>>>>
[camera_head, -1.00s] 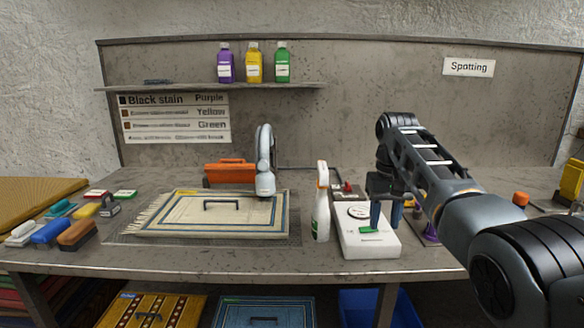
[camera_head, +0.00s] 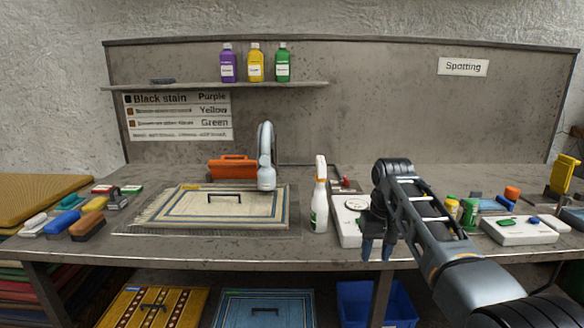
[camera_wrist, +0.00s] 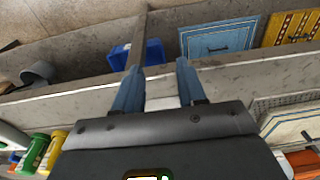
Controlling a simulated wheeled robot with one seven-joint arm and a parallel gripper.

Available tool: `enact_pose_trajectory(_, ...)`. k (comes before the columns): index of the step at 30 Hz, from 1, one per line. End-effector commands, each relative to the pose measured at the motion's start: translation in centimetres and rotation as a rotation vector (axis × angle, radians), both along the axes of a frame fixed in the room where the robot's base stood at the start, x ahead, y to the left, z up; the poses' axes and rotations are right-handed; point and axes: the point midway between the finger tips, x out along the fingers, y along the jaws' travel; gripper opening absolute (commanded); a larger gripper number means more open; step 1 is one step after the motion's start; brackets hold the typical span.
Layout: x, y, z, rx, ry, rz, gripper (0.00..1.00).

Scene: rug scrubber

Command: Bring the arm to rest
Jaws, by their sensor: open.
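My gripper (camera_head: 377,250) hangs at the front edge of the bench, in front of the white scale-like device (camera_head: 347,222). Its two blue fingers point down and stand apart with nothing between them. In the wrist view my gripper (camera_wrist: 157,80) also shows open and empty, with the bench's front edge and the lower shelf area beyond the fingertips. My arm reaches in from the lower right of the head view. It partly covers the white device.
A white spray bottle (camera_head: 319,200) stands left of my gripper. A cream rug (camera_head: 170,208) lies at middle left. Jars (camera_head: 469,214) and a white box with colored buttons (camera_head: 520,232) stand right of my arm. A blue bin (camera_head: 352,305) is below.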

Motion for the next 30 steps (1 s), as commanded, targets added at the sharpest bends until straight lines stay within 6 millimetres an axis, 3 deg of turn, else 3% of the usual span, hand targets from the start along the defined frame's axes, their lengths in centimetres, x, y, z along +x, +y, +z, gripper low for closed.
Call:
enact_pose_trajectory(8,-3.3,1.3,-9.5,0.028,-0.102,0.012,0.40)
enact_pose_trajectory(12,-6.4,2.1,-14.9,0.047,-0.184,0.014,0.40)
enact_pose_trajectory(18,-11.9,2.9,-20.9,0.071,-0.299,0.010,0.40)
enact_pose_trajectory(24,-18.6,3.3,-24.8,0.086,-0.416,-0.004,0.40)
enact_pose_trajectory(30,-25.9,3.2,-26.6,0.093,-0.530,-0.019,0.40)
<<<<
• **THE EXERCISE**
Give all the lines above again, character for character, without pictures.

• **FINISHED ANSWER**
[camera_head, -1.00s] 
[camera_head, +0.00s] 
[camera_wrist, +0.00s] 
Controlling a simulated wheeled robot with one seven-joint arm and a parallel gripper.

Available tool: `enact_pose_trajectory(_, ...)`. k (comes before the columns): index of the step at 30 Hz, from 1, one per line. End-effector commands, each relative to the pose measured at the motion's start: translation in centimetres and rotation as a rotation vector (axis × angle, radians), both along the axes of a frame fixed in the room where the robot's base stood at the start, x ahead, y to the left, z up; the poses' axes and rotations are right-handed; point and axes: the point midway between the finger tips, x out along the fingers, y along the jaws' travel; gripper opening absolute (commanded); a larger gripper number means more open; step 1 is one step after the motion's start; brackets hold the typical span.
Layout: x, y, z, rx, ry, rz, gripper (0.00..1.00).

Scene: rug scrubber

Command: Bring the arm to rest
Jaws, by their sensor: open.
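My gripper (camera_head: 377,250) hangs at the front edge of the bench, in front of the white scale-like device (camera_head: 347,222). Its two blue fingers point down and stand apart with nothing between them. In the wrist view my gripper (camera_wrist: 157,80) also shows open and empty, with the bench's front edge and the lower shelf area beyond the fingertips. My arm reaches in from the lower right of the head view. It partly covers the white device.
A white spray bottle (camera_head: 319,200) stands left of my gripper. A cream rug (camera_head: 170,208) lies at middle left. Jars (camera_head: 469,214) and a white box with colored buttons (camera_head: 520,232) stand right of my arm. A blue bin (camera_head: 352,305) is below.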

Motion for the next 30 steps (1 s), as commanded, targets added at the sharpest bends until straight lines stay within 6 millimetres an axis, 3 deg of turn, else 3% of the usual span, hand targets from the start along the defined frame's axes, their lengths in centimetres, x, y, z along +x, +y, +z, gripper low for closed.
Call:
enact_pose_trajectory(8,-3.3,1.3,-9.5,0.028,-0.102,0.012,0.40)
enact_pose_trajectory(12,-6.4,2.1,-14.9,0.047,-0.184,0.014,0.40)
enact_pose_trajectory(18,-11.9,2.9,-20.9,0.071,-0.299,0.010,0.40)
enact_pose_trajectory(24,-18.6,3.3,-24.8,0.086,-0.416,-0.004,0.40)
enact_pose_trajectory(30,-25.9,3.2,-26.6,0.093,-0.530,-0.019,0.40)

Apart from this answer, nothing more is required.